**Source data**
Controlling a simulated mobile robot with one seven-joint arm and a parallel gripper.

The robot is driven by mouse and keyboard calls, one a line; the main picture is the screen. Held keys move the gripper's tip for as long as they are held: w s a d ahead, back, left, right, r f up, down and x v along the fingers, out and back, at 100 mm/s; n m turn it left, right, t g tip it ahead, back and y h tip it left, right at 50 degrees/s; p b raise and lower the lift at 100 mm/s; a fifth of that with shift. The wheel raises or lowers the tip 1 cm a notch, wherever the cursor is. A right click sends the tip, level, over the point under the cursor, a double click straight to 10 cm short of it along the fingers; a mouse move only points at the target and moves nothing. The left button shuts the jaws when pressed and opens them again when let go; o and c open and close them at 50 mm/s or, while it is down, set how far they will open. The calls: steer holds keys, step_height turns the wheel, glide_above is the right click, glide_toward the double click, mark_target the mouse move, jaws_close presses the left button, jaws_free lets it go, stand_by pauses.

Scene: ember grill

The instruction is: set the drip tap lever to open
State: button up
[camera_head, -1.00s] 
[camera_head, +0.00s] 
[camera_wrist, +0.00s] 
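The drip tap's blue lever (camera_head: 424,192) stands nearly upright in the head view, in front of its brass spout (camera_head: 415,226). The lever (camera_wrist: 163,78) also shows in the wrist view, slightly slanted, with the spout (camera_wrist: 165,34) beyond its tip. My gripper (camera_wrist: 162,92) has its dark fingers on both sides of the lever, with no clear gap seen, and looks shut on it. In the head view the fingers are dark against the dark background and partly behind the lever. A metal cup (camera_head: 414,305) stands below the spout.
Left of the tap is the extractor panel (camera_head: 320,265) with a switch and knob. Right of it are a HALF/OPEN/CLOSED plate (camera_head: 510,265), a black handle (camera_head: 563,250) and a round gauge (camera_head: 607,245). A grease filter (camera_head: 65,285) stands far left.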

**What is required**
Above are the lines; repeat exactly the ones from the line containing "The robot is" down to the line containing "[camera_head, +0.00s]", both inclusive.

**Exercise response**
The robot is driven by mouse and keyboard calls, one a line; the main picture is the screen. Held keys move the gripper's tip for as long as they are held: w s a d ahead, back, left, right, r f up, down and x v along the fingers, out and back, at 100 mm/s; n m turn it left, right, t g tip it ahead, back and y h tip it left, right at 50 degrees/s; p b raise and lower the lift at 100 mm/s; a fifth of that with shift. The wheel raises or lowers the tip 1 cm a notch, wherever the cursor is. A right click sends the tip, level, over the point under the cursor, a double click straight to 10 cm short of it along the fingers; a mouse move only points at the target and moves nothing. The left button shuts the jaws when pressed and opens them again when let go; o and c open and close them at 50 mm/s or, while it is down, set how far they will open. The calls: steer holds keys, step_height turns the wheel, glide_above is the right click, glide_toward the double click, mark_target the mouse move, jaws_close presses the left button, jaws_free lets it go, stand_by pauses.

Scene: ember grill

The instruction is: set the drip tap lever to open
State: button up
[camera_head, -1.00s] 
[camera_head, +0.00s] 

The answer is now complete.